Idea que ha hecho su camino en la iglesia desde remotos tiempos, como lo demuestra la bula del 15 de julio de 1520 en la que León X nos ilumina, enseñándonos que “es una herejía enseñar o creer que quemar a los heréticos es contrario a la voluntad del Espíritu Santo”.
Esta fe ciega, tan característica de los creyentes fanáticos, hace prácticamente imposible la discusión. Los Papas en ciertos asuntos han sido particularmente seguros de sí mismos, como lo demuestra esta condenación de la Enciclopedia de Diderot, por parte de Clemente XIII : « Por tanto, nosotros, que Dios ha establecido como guardias y centinelas sobre los muros de Jerusalén, bajo las mismas penas de excomunión y de suspensión respectivamente, ordenamos a todos y a cada uno de los fieles, que tuviesen en su casa la dicha obra o entre cuyas manos pudiese esta caer posteriormente, que desde el momento en que tengan conocimiento de estas obras, se las vayan a entregar a los ordinarios de sus lugares, o bien a los inquisidores de la fe o a sus vicarios, los que se encargarán de quemar de inmediato los ejemplares que les sean entregados” (Clément XIII, Condamnation de l’Encyclopédie, 3 septembre 1759).

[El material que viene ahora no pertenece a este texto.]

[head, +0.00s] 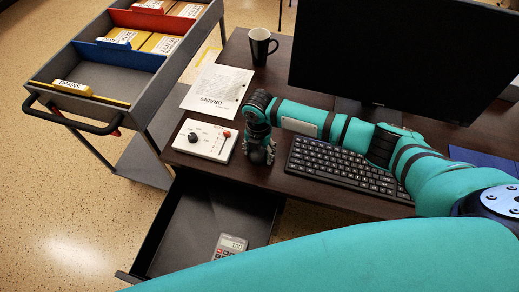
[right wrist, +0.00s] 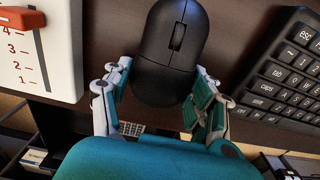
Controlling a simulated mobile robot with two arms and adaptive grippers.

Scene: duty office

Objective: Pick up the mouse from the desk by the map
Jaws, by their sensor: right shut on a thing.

Nuestro Cardenal Medina, que en su momento excomulgaba a los descarriados que bailaban la Lambada es un perfecto representante de este espíritu inquisidor.
Pero la ceguera religiosa muchas veces raya en la estupidez como lo demuestran estas frases de Monseñor Pie citadas por R.P. Huguet en La dévotion à Marie en exemples, (1868) : « Nadie merece el título de peregrino devoto de Nuestra Señora, si no lleva con él una imagen bendita de la santa reliquia : preservativo seguro, escudo impenetrable, detrás del cual los caballeros no temen ni hierro ni acero ; hasta tal punto que es observado en ciertos discursos sobre los duelos que aquél que está premunido de una tal ventaja debe advertir a su contrario porque la partida deja de ser igual ».
Lo más probable es que muchos de estos portadores de la imagen de la Virgen hayan terminado bastante agujereados, pero eso no habrá alterado ni un milímetro la certeza del curita. Es con este espíritu que el fanático entra en la discusión: el oponente es un pobre tipo que no habiendo recibido el don de la fe, está necesariamente descarriado en sus ideas, no cuenta con la protección del Espíritu Santo y por algún medio – que no siempre ha sido legal ni santo – habrá que hacerlo entrar en “la doctrina verdadera”.
¿Cómo una persona llena de dudas y de asombros frente al gran misterio del universo, y dentro de éste, al insondable abismo de la vida, podrá medir sus argumentos con la absolutez impenetrable del que posee una verdad que Dios mismo le ha revelado y que le dicta de manera segura lo que hay que hacer y no hacer?
¿Cómo dialoga la duda con la verdad absoluta? Difícil tarea. Por el momento, en Chile la partida la ha ganado el sectarismo y el conservantismo liderado por un Dios demasiado rígido.
Mañana quizás se abran otra vías para entrar en el mundo de los hombres y nada más que hombres, de lo humano, demasiado humano. Entonces, quizás, podremos comenzar a discutir sobre los “temas valóricos”.